■ GIVEN INSTRUCTION ■
Take the material and output all of it exactly.

■ MATERIAL ■
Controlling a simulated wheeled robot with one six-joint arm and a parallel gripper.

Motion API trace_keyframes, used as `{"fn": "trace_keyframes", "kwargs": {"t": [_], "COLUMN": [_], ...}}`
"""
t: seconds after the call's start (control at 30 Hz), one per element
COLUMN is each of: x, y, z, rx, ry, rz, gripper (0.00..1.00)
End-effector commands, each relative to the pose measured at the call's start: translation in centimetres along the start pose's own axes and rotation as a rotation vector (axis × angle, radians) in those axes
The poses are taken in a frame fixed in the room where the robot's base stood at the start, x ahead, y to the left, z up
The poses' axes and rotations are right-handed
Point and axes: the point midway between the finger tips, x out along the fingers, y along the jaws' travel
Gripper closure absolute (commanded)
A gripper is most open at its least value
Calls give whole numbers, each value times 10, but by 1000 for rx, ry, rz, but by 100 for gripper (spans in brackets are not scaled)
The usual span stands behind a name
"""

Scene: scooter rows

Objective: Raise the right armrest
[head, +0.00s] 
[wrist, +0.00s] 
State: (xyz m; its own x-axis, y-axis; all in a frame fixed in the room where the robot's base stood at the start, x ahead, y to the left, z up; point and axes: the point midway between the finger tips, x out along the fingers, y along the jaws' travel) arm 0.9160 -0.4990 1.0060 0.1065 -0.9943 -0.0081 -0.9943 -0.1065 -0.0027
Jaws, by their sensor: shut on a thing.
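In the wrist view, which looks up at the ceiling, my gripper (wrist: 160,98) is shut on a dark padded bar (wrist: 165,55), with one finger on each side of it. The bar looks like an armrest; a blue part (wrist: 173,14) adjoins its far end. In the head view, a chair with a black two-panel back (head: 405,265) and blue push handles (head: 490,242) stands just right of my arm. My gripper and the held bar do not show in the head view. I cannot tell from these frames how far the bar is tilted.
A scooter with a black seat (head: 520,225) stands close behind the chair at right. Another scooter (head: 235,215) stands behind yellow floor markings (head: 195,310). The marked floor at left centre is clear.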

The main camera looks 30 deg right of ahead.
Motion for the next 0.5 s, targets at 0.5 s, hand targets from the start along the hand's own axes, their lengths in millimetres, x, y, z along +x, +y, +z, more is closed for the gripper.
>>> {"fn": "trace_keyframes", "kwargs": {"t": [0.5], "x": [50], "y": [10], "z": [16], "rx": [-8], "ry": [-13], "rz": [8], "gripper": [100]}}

■ SOLUTION TO THIS PROBLEM ■
Controlling a simulated wheeled robot with one six-joint arm and a parallel gripper.

Motion API trace_keyframes, used as `{"fn": "trace_keyframes", "kwargs": {"t": [_], "COLUMN": [_], ...}}`
"""
t: seconds after the call's start (control at 30 Hz), one per element
COLUMN is each of: x, y, z, rx, ry, rz, gripper (0.00..1.00)
End-effector commands, each relative to the pose measured at the call's start: translation in centimetres along the start pose's own axes and rotation as a rotation vector (axis × angle, radians) in those axes
The poses are taken in a frame fixed in the room where the robot's base stood at the start, x ahead, y to the left, z up
The poses' axes and rotations are right-handed
Point and axes: the point midway between the finger tips, x out along the fingers, y along the jaws' travel
Gripper closure absolute (commanded)
A gripper is most open at its least value
Calls give whole numbers, each value times 10, but by 1000 for rx, ry, rz, but by 100 for gripper (spans in brackets are not scaled)
The usual span stands behind a name
"""

Scene: scooter rows

Objective: Raise the right armrest
[head, +0.00s] 
[wrist, +0.00s] 
State: (xyz m; its own x-axis, y-axis; all in a frame fixed in the room where the robot's base stood at the start, x ahead, y to the left, z up; point and axes: the point midway between the finger tips, x out along the fingers, y along the jaws' travel) arm 0.9160 -0.4990 1.0060 0.1065 -0.9943 -0.0081 -0.9943 -0.1065 -0.0027
Jaws, by their sensor: shut on a thing.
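In the wrist view, which looks up at the ceiling, my gripper (wrist: 160,98) is shut on a dark padded bar (wrist: 165,55), with one finger on each side of it. The bar looks like an armrest; a blue part (wrist: 173,14) adjoins its far end. In the head view, a chair with a black two-panel back (head: 405,265) and blue push handles (head: 490,242) stands just right of my arm. My gripper and the held bar do not show in the head view. I cannot tell from these frames how far the bar is tilted.
A scooter with a black seat (head: 520,225) stands close behind the chair at right. Another scooter (head: 235,215) stands behind yellow floor markings (head: 195,310). The marked floor at left centre is clear.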

The main camera looks 30 deg right of ahead.
Motion for the next 0.5 s, targets at 0.5 s, hand targets from the start along the hand's own axes, their lengths in millimetres, x, y, z along +x, +y, +z, more is closed for the gripper.
>>> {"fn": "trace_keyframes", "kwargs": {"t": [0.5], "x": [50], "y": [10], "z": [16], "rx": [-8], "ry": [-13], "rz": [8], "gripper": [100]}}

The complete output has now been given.